***** INFORMATION PROVIDED

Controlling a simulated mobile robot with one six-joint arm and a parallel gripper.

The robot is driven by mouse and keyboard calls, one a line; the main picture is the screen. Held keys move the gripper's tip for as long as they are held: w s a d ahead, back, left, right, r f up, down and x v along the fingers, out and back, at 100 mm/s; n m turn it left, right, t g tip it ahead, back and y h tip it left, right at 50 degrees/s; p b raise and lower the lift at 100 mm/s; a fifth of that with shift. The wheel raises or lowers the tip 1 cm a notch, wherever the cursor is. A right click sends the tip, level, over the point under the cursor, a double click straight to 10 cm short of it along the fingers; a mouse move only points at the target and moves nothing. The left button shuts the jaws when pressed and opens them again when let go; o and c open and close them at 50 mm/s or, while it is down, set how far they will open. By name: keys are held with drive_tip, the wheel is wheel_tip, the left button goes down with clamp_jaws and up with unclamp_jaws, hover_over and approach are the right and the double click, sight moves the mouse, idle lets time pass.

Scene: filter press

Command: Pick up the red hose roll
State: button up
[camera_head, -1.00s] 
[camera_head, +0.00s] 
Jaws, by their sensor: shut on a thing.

**********

WORK TO BE COMPLETED: Every line from the one holding "Command: Pick up the red hose roll" through the final line of the listing must be echoed exactly; leave out all other lines.

ANSWER FOR THIS EXERCISE:
Command: Pick up the red hose roll
State: button up
[camera_head, -1.00s] 
[camera_head, +0.00s] 
Jaws, by their sensor: shut on a thing.

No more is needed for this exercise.